Information reporting requirements
It is now required to comply with the information reporting guidelines applicable to property. This means anyone who makes a payment of more than $600 in bitcoin to a US non-exempt recipient, has to report it to the IRS and the payee. This would include payments to independent contractors or rent, salary, wages and other compensation.
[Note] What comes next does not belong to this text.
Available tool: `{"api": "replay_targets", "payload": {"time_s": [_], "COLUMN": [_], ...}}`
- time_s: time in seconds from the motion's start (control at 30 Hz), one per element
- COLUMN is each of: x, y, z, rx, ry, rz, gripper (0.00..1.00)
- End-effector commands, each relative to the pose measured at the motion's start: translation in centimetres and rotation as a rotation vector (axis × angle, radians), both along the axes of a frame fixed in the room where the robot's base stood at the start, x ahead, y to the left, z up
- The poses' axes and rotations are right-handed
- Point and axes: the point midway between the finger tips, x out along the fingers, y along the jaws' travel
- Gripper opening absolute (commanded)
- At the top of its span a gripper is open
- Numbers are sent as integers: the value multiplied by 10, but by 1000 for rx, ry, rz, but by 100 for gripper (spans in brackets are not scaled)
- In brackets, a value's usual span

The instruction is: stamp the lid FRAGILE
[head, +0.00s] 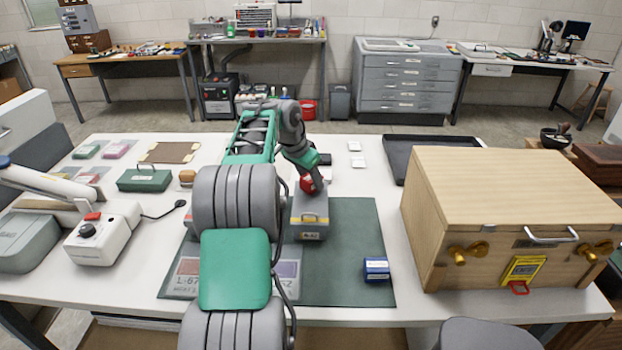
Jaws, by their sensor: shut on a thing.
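A large wooden crate (505,222) stands at the right of the table, with its flat pale lid (515,180) on top. No FRAGILE mark is readable on the lid. My gripper (312,187) is left of the crate, above the dark green mat, and appears shut on a small red thing (307,184). A small blue block (376,270) with a pale label sits on the mat.
The green mat (350,235) is mostly clear right of the grey box. A black tray (398,155) lies behind the crate. A white lamp base (103,235), a green case (145,180) and a wooden-knobbed item (187,177) stand left. The crate has brass-coloured knobs and a front handle.

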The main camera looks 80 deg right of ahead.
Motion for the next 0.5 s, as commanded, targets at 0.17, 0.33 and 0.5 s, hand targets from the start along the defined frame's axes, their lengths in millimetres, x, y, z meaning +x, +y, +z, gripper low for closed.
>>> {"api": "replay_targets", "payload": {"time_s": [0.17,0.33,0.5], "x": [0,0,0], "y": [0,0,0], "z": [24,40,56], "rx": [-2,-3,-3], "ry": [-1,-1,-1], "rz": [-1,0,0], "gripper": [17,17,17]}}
Capital vs Personal income tax rates
What kind of taxation would apply to a bitcoin transaction depends on how the bitcoin was used. If the taxpayer holds bitcoins as a capital asset, then the sale or exchange of bitcoins will fall under the capital gains or loss. In one way this is good news especially for those in the highest income tax bracket. Long term capital gains are taxed between 0-20%; and capital losses can be offset against income up to $3000 each year. Merchants who hold bitcoins as part of some kind of inventory for sale to customers or for business purposes will not fall under the ambit of capital assets.
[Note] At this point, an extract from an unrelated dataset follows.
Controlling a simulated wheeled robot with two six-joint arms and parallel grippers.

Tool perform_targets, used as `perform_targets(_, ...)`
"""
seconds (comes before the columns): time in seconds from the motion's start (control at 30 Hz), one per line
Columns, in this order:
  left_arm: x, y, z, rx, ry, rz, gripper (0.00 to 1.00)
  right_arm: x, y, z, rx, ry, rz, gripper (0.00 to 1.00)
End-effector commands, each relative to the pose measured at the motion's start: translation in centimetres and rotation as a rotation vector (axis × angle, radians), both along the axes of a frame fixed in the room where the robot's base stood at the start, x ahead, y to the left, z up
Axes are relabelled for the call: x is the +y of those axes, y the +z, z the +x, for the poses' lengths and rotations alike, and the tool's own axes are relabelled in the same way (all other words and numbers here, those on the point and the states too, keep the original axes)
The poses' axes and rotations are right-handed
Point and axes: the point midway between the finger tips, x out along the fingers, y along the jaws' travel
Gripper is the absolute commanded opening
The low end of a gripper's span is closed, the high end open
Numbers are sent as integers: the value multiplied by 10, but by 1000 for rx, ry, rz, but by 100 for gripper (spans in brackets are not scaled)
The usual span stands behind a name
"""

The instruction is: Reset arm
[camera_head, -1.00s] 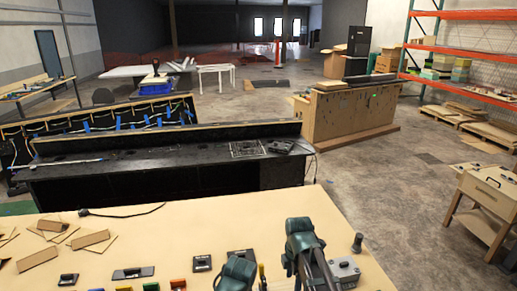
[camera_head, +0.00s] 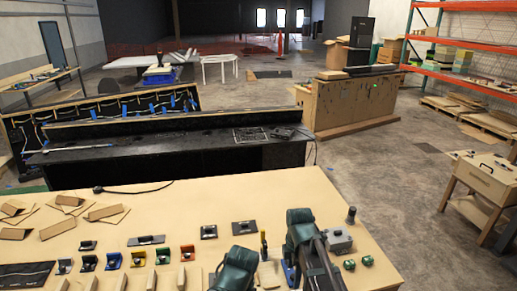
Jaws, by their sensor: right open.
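My right arm comes in from the bottom edge, right of centre, over the table. Its dark green gripper end (camera_head: 302,238) is above the table near a grey metal block, with nothing seen held in it. The jaws are open, though the fingertips are hard to make out. A second dark green arm part, my left arm, shows at the bottom centre; its fingers cannot be made out. The tan table (camera_head: 215,195) fills the foreground.
Coloured small parts (camera_head: 138,258) and wooden pieces (camera_head: 105,212) lie on the table's left side. The grey block (camera_head: 338,241) and green knobs (camera_head: 367,261) sit right of my right arm. A black console (camera_head: 170,155) stands behind. The table's back middle is clear.

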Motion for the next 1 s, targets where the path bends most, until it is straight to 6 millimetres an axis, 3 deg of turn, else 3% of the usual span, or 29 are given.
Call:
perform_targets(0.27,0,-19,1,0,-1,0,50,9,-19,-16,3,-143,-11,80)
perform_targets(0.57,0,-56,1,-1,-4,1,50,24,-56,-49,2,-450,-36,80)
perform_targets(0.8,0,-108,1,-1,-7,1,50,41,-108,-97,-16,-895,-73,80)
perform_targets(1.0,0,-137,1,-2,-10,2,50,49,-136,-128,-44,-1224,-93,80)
Most bitcoin holders use bitcoins both as an instrument for long term investment, as well as currency for day to day transactions. This ruling will increases the accounting required along with every Bitcoin transaction, since gains and losses while using bitcoins have to be calculated the same way as buying or selling stock. Pamir Gelenbe, a partner at Hummingbird Ventures, is of the opinion this could reduce the volume of bitcoin transactions. As told to Bloomberg,
“It’s challenging if you have to think about capital gains before you buy a cup of coffee.”
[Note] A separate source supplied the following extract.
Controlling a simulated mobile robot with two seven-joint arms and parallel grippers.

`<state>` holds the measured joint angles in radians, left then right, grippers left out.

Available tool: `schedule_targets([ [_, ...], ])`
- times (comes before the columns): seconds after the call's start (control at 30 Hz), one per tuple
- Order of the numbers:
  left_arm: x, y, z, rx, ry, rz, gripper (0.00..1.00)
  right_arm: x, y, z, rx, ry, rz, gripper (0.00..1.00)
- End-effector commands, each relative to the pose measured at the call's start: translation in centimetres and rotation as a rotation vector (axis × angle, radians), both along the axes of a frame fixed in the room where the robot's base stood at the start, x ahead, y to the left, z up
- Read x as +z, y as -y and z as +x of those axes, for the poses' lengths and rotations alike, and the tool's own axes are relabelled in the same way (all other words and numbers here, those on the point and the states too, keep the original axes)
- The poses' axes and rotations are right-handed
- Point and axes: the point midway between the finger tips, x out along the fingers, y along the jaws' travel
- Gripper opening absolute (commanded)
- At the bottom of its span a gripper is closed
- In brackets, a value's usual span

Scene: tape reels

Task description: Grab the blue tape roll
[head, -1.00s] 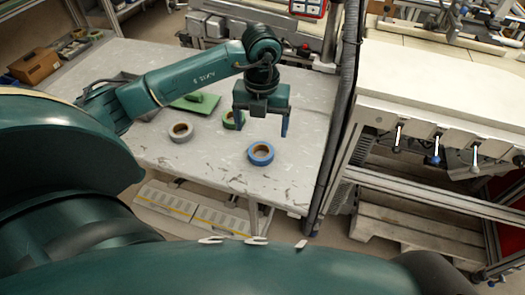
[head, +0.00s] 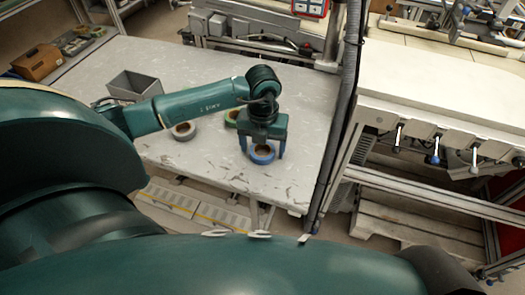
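The blue tape roll (head: 262,158) lies flat on the grey table near its front right part. My left gripper (head: 262,150) points down over it, with one finger at the roll's left side and the other at its right side. The fingers are apart and the gripper looks open; I cannot tell whether they touch the roll. The gripper body hides part of the roll's far side. My right gripper is not in view.
A grey bin (head: 135,84) stands further back on the table (head: 215,165). A dark vertical post (head: 338,110) stands at the right edge.

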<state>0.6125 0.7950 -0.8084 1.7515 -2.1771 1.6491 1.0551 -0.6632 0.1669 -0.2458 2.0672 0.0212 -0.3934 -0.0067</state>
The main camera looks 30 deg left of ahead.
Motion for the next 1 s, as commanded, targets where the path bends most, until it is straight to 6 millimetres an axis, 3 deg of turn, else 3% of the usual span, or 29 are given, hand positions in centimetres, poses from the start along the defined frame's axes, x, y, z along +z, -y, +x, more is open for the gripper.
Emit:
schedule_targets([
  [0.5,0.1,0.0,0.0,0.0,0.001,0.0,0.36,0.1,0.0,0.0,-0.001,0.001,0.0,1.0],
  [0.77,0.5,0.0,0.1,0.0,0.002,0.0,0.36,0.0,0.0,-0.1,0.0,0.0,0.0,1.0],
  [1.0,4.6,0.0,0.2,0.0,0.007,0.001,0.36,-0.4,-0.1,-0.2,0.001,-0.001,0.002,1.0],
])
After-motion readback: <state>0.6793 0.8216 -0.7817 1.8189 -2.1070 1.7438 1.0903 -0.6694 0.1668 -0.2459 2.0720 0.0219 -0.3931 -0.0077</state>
Bitcoin “Income” and taxation
Any bitcoin payments received, including payments for mining, are treated as income. Such payments have to be included as part of the gross income calculated with the fair market value in US dollars on the day of the transaction, as the basis. If a taxpayer earning bitcoin income is self employed, then they have to pay the self-employment tax as defined in the IRS guidelines. Similarly if a firm is paying wages in bitcoin, it is subject to the same rules as normal currency wages and subject to federal income tax withholding and others.
Other tax Implications
Cross border transactions of bitcoins will not be treated as currency exchange and therefore will not be treated as foreign currency gain or loss for taxation purposes.
However, since bitcoin is treated as property, states and cities are free to impose their own sales tax or other measures each time someone does a bitcoin sale.
Impact on Bitcoin Transactions
While the IRS guidelines are welcome, they do create a somewhat sticky situation for the average bitcoin using taxpayer. Let’s consider the case of say Jane, who bought 5 bitcoins to experiment with. That’s just above $3000 at today’s exchange rate. She’s decided to use bitcoin as her primary mode of payment that month. She buys her daily morning coffee at the neighbourhood coffee shop, and pays in bitcoins. Over the weekend, she goes to a pub, and pays for her drinks, again in bitcoins. The following week, she goes shopping and uses her bitcoin wallet again. At the end of the month, her landlord agrees to play along and accepts bitcoins for the $1200 rent.
These are all pretty normal transactions for her, in fact for any bitcoin user. But come tax time, her accountant may not agree. For starters, he would need to track the FMV of the bitcoins the day she bought them, against the FMV each day there was a bitcoin transaction, and calculate the capital gain or loss accordingly – for every single coffee or beer or any other purchase. In addition, since her rent payment exceeds the $600 limit, she will have to file a report for the transaction as well. There’s also an open question about how to determine the FMV. There are many bitcoin exchanges, and even within an exchange, the bitcoin value can fluctuate anywhere from tens to hundreds of dollars in a day.
This is one big gap where accountants can step in to make things easier for the average bitcoin user. It has been nice to see the innovative new approach to this accounting challenge being provided by Libra Tax. This may lead to a new field of accounting specialists – those who deal solely in preparing tax returns for those transacting in bitcoin.
Impact for Bitcoin Investors
The IRS guideline favours bitcoin more as an investment vehicle rather than a currency. It’s much better for those who have invested in bitcoins, but don’t use it for everyday transactions. Since the gain/loss event is triggered only by an actual sale or exchange, just like for stocks, bitcoin investors can breathe a bit easy – at least with respect to the tax guidelines.
Impact on Bitcoin Businesses
For businesses that accept bitcoins, things can get tricky. Many businesses hold on for a while to the bitcoin payments they receive, and convert them to real world currency say at the end of the week or month. For accounting purposes, they would have to maintain the FMV value of bitcoins for each and every sale! In addition, any drop, in the FMV of bitcoins at the time of conversion to real currency could reduce their actual revenue, but they would still be liable to pay sales taxes based on the FMV of the day of the sale.
It’s easy to see the amount of extra accounting the new IRS guidelines bring in. The Tax Foundation thinks the IRS opened up a can of worms. That the rule is retro-active, opens a veritable Pandora ’s Box for bitcoin users, their accountants and legal professionals alike. Everyone needs to go back and examine whether their past reporting of bitcoin income and transactions complies with the new IRS circular. For those who have unwittingly not complied, how do they check whether the lapse falls under “reasonable causes”. After all, the average bitcoin user or accountant can’t be expected to have known the IRS will not treat bitcoins as currency.